→ Problem to solve: Could you output each line of the data that follows exactly?

→ Data for this exercise:
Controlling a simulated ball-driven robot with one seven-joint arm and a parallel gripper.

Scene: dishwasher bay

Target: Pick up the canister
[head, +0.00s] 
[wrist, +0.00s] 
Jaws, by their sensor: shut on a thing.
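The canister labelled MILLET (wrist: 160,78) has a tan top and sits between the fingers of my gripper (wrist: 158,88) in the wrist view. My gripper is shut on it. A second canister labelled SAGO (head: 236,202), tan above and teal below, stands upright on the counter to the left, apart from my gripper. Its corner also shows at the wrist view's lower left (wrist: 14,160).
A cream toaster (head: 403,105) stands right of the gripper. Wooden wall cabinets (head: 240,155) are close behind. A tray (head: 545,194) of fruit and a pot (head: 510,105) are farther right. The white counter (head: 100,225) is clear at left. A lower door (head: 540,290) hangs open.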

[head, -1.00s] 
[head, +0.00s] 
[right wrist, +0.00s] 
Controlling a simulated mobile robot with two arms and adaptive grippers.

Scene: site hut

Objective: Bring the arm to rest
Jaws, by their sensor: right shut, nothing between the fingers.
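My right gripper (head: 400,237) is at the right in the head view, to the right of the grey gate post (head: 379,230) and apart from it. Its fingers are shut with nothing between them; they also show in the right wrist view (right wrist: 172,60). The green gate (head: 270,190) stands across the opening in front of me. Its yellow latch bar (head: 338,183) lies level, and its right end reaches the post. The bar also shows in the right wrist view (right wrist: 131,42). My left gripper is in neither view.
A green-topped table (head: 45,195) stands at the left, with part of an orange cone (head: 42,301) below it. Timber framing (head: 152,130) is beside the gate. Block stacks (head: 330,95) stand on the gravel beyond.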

→ Task output:
Controlling a simulated ball-driven robot with one seven-joint arm and a parallel gripper.

Scene: dishwasher bay

Target: Pick up the canister
[head, +0.00s] 
[wrist, +0.00s] 
Jaws, by their sensor: shut on a thing.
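The canister labelled MILLET (wrist: 160,78) has a tan top and sits between the fingers of my gripper (wrist: 158,88) in the wrist view. My gripper is shut on it. A second canister labelled SAGO (head: 236,202), tan above and teal below, stands upright on the counter to the left, apart from my gripper. Its corner also shows at the wrist view's lower left (wrist: 14,160).
A cream toaster (head: 403,105) stands right of the gripper. Wooden wall cabinets (head: 240,155) are close behind. A tray (head: 545,194) of fruit and a pot (head: 510,105) are farther right. The white counter (head: 100,225) is clear at left. A lower door (head: 540,290) hangs open.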

[head, -1.00s] 
[head, +0.00s] 
[right wrist, +0.00s] 
Controlling a simulated mobile robot with two arms and adaptive grippers.

Scene: site hut

Objective: Bring the arm to rest
Jaws, by their sensor: right shut, nothing between the fingers.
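My right gripper (head: 400,237) is at the right in the head view, to the right of the grey gate post (head: 379,230) and apart from it. Its fingers are shut with nothing between them; they also show in the right wrist view (right wrist: 172,60). The green gate (head: 270,190) stands across the opening in front of me. Its yellow latch bar (head: 338,183) lies level, and its right end reaches the post. The bar also shows in the right wrist view (right wrist: 131,42). My left gripper is in neither view.
A green-topped table (head: 45,195) stands at the left, with part of an orange cone (head: 42,301) below it. Timber framing (head: 152,130) is beside the gate. Block stacks (head: 330,95) stand on the gravel beyond.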

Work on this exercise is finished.